Powerhouse Art's Artists Celebration, "Fête of the Fates", featuring Livia Miller, Chance Lockhart, Holly Greene. Photo courtesy Powerhouse Arts
Powerhouse Arts, un’organizzazione no-profit americana nata per offrire un luogo d’incontro agli artisti, amplia ulteriormente i propri orizzonti: dopo la riapertura nel 2023 della storica centrale elettrica di Gowanus, oggi si prepara a trasformare l’ambiente in un vero e proprio polo multidisciplinare di quasi 16mila metri quadrati, capace di ospitare mostre, performance e grandi produzioni. Un progetto che punta a competere con istituzioni del calibro della Park Avenue Armory o della Brooklyn Academy of Music ma mantenendo un’anima indipendente e collaborativa.
Sotto la direzione artistica di David Binder, vincitore del Tony Award, Powerhouse ha inaugurato un festival di arti performative nell’ampio terzo piano della vecchia centrale, un festival che attraversa generi e linguaggi: teatro, musica, danza, installazioni e opere che sfidano i limiti fra le categorie. A aprire le danze, Sybil (2019) di William Kentridge, un’opera che combina musica, teatro e videoarte. Il programma, in corso fino a dicembre, include i lavori dei coreografi Hofesh Shechter e Christos Papadopoulos, oltre a quello della performer Carolina Bianchi con il collettivo Cara de Cavalo. A completare il percorso, l’installazione interattiva di Kate McIntosh, che invita il pubblico a entrare nel processo creativo armato di utensili e occhiali protettivi.
«Tutto ciò che facciamo è per sostenere gli artisti e garantire che abbiano spazio, tempo e risorse per realizzare i loro sogni», ha dichiarato Eric Shiner, presidente di Powerhouse Arts, durante il gala di apertura.
Non stupisce, quindi, che la comunità artistica stia rispondendo con entusiasmo. Tra i sostenitori del festival figurano nomi di primo piano, come quelli di Amy Sherald, Shamel Pitts e Miles Greenberg e gallerie internazionali come Hauser & Wirth e Goodman Gallery. Quest’ultima, ad esempio, ha collaborato alla produzione di edizioni accessibili, realizzate negli atelier di incisione di Powerhouse.
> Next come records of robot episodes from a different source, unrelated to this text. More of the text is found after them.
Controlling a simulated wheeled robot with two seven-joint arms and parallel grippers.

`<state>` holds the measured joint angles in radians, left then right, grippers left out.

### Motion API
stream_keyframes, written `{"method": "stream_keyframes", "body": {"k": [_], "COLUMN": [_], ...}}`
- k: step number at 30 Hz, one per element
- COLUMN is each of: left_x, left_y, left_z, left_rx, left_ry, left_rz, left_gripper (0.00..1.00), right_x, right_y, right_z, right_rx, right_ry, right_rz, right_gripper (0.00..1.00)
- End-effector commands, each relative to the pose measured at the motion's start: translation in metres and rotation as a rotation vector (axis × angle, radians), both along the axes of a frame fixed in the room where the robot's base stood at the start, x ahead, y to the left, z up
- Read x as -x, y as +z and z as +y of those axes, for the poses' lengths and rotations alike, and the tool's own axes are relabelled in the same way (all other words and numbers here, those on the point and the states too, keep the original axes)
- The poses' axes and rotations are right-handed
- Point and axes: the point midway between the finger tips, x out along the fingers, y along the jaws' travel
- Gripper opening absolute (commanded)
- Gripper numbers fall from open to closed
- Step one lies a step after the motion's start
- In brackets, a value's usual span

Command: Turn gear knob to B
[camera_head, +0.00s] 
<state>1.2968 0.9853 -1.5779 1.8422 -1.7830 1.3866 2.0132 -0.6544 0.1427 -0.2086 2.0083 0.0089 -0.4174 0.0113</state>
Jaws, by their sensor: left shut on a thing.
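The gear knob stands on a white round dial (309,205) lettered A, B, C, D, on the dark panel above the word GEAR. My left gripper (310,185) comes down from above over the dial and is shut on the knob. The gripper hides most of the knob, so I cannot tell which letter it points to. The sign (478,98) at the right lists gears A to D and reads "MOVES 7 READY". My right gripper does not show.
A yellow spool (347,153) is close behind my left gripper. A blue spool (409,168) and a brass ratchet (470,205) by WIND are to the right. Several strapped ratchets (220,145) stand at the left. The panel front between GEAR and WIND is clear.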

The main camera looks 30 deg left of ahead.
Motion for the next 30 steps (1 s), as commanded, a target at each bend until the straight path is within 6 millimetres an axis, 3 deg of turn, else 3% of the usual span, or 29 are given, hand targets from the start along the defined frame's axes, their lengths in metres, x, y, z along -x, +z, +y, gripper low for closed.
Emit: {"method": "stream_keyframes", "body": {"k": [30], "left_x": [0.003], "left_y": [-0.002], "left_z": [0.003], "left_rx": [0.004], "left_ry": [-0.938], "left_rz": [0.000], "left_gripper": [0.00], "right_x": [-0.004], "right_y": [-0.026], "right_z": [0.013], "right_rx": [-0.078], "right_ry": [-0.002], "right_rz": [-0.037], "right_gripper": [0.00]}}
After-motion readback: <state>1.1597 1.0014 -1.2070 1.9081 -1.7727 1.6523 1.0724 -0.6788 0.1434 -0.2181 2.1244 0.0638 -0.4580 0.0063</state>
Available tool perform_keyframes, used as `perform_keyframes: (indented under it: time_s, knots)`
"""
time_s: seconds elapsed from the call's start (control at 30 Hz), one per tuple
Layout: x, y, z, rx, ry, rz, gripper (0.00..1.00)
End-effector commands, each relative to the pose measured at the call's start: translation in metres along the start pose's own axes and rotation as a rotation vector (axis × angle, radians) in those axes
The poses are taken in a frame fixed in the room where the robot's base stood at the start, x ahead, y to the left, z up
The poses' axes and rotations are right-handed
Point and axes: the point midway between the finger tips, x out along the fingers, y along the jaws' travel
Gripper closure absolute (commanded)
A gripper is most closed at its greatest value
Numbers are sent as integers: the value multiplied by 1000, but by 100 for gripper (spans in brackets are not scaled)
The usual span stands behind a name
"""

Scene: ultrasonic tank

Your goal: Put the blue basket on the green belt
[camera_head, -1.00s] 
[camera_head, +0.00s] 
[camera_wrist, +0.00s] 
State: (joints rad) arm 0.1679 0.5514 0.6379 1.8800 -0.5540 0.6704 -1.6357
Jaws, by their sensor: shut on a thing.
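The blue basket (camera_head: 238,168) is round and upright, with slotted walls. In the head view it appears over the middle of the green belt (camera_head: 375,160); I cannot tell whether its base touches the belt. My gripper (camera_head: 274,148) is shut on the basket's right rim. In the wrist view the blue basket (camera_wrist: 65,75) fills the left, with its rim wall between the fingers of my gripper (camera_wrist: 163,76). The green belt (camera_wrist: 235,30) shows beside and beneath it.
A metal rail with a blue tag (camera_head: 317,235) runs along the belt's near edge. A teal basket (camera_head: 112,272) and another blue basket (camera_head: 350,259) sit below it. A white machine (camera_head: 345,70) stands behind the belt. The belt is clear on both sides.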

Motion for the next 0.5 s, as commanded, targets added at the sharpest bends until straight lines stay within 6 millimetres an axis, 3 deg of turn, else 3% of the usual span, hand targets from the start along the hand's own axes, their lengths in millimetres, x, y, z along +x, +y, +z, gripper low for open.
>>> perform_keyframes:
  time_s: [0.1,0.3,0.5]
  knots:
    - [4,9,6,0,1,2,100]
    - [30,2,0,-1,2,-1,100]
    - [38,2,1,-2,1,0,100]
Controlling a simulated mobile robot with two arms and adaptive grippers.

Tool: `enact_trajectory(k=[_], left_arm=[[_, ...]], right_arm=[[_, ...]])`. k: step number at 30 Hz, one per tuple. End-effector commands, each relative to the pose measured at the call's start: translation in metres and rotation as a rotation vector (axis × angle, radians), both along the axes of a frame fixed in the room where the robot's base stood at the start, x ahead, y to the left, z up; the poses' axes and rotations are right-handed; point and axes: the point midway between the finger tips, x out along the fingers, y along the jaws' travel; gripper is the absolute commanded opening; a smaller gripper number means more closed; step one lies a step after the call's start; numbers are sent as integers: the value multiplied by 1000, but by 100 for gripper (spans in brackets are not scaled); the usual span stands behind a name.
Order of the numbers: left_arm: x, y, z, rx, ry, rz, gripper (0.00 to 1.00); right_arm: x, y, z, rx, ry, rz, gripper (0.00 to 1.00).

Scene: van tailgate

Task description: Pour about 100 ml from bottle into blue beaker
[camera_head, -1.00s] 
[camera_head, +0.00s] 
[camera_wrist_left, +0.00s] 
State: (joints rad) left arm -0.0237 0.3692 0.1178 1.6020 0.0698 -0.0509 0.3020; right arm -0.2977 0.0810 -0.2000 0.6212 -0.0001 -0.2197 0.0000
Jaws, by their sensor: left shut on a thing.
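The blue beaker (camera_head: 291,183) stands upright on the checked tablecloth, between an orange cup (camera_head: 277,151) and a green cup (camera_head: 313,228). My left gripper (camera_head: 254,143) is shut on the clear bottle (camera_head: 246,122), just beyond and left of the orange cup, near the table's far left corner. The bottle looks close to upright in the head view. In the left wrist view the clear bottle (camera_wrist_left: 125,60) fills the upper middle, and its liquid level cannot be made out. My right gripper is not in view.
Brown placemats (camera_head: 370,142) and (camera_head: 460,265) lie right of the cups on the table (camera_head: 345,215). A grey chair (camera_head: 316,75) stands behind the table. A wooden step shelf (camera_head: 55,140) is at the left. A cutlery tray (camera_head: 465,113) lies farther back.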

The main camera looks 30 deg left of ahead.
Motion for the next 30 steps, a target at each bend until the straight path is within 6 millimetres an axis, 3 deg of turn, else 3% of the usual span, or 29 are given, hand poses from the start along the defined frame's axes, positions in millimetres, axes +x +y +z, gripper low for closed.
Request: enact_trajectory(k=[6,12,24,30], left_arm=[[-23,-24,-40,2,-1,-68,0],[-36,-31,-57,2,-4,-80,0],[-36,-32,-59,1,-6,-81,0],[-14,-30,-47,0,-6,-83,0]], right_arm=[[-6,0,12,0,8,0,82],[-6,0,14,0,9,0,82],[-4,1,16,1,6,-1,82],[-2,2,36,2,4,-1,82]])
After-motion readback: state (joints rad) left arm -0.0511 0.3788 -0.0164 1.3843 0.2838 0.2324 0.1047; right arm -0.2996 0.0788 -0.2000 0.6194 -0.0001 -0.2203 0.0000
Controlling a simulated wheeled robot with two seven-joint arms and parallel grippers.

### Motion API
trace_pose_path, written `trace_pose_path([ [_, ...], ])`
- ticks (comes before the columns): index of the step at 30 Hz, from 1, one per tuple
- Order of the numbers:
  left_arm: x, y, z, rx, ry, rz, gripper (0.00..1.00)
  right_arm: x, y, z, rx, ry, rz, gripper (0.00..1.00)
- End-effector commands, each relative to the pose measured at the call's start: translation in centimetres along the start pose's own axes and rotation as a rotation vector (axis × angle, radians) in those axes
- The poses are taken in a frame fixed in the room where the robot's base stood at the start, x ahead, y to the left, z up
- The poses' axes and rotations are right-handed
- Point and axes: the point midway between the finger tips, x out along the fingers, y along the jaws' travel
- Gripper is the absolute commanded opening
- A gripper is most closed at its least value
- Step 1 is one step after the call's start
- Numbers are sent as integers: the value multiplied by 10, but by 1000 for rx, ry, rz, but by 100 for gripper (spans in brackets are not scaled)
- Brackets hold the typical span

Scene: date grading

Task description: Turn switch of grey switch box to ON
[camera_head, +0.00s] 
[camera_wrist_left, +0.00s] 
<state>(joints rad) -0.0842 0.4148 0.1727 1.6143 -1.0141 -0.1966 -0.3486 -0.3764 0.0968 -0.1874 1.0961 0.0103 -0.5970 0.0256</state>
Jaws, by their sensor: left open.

L’attenzione alla manifattura è infatti parte integrante dell’identità di questa realtà: nei laboratori della centrale si producono sculture, ceramiche, serigrafie e opere su larga scala, unendo la dimensione artigianale a quella concettuale. Il maestro incisore di Powerhouse, Luther Davis, ha inaugurato una fiera dell’incisione a marzo, mentre a maggio Powerhouse ha ospitato Conductor, una rassegna dedicata a voci emergenti di Brasile, Messico, Porto Rico, Palestina e Sud-Est asiatico. Entrambi gli appuntamenti torneranno nel 2026, a conferma di un modello che unisce pratica e visione curatoriale per dare voce agli artisti, affinché, come sottolinea la mission dello spazio, possano avere un luogo per esprimersi.
Quest’anno, l’organizzazione si è concentrata molto su performance, danza e incisione. Con le recenti nomine di Diya Vij, già curatrice di Creative Time, come vicepresidente dei programmi artistici, e di Brittni Collins come direttrice dell’arte pubblica, Powerhouse annuncia una nuova fase di espansione. Le prime artiste in residenza – Grace Lynne Haynes, Nazanin Noroozi e Ngozi Olojede – inaugureranno un ciclo dedicato a giovani voci newyorkesi.
Dietro il successo dell’iniziativa c’è anche una rete di figure che ha creduto nel progetto fin dall’inizio. Tra loro Hannah Gottlieb-Graham, fondatrice di Alma Communications, che nel 2023 aveva commissionato a Miles Greenberg una performance di sette ore per l’apertura: un rituale ipnotico in cui Greenberg e i suoi performers si muovevano con delle spade in mano tra piedistalli e un lago artificiale di arance.
Oggi, Powerhouse Arts è molto più di un centro di produzione, è un esperimento sociale e culturale che reimmagina il ruolo dell’artista nella città. I graffiti degli anni ’90 rimasti sulle pareti testimoniano le origini industriali del luogo, ma anche la sua identità aperta e in divenire. «Non c’è niente di simile esteticamente a New York», commenta Gottlieb-Graham. «Ha una vera personalità».
A questa energia si unisce l’impegno per l’accessibilità: oltre 10mila biglietti a 30 dollari per garantire che il progetto possa effettivamente essere accessibile per tutti. Questo festival affonda le proprie radici nella libertà artistica, nella sperimentazione e nella risposta audace all’interno di un panorama in cui le istituzioni tradizionali faticano a rinnovarsi. Powerhouse sembra incarnare un nuovo modello: libero, permeabile e vivo.